### EXERCISE:
Quote every line as written. Omit pictures.

### RECORDED INFORMATION:
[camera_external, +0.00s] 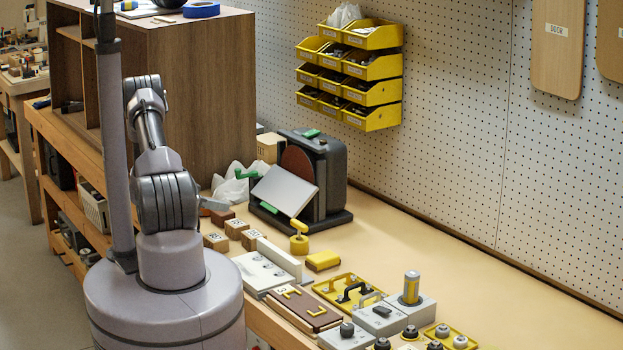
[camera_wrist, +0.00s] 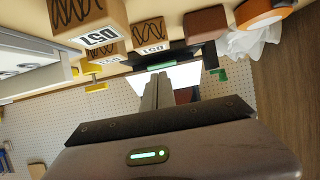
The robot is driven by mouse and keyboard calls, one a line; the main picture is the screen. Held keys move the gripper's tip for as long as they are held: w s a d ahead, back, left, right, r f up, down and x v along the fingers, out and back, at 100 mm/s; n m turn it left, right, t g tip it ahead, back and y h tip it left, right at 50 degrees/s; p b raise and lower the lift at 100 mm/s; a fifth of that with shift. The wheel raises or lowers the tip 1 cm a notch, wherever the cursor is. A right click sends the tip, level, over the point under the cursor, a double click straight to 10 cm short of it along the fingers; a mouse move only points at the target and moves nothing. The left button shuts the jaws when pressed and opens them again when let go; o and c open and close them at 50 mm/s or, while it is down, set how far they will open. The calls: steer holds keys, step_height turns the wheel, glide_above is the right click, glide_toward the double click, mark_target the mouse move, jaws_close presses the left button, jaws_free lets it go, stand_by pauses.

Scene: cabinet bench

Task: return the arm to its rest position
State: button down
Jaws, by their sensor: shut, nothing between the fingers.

### PROBLEM SOLUTION:
[camera_external, +0.00s] 
[camera_wrist, +0.00s] 
The robot is driven by mouse and keyboard calls, one a line; the main picture is the screen. Held keys move the gripper's tip for as long as they are held: w s a d ahead, back, left, right, r f up, down and x v along the fingers, out and back, at 100 mm/s; n m turn it left, right, t g tip it ahead, back and y h tip it left, right at 50 degrees/s; p b raise and lower the lift at 100 mm/s; a fifth of that with shift. The wheel raises or lowers the tip 1 cm a notch, wherever the cursor is. A right click sends the tip, level, over the point under the cursor, a double click straight to 10 cm short of it along the fingers; a mouse move only points at the target and moves nothing. The left button shuts the jaws when pressed and opens them again when let go; o and c open and close them at 50 mm/s or, while it is down, set how far they will open. The calls: steer holds keys, step_height turns the wheel, glide_above is the right click, glide_toward the double click, mark_target the mouse move, jaws_close presses the left button, jaws_free lets it go, stand_by pauses.

Scene: cabinet bench

Task: return the arm to its rest position
State: button down
Jaws, by their sensor: shut, nothing between the fingers.

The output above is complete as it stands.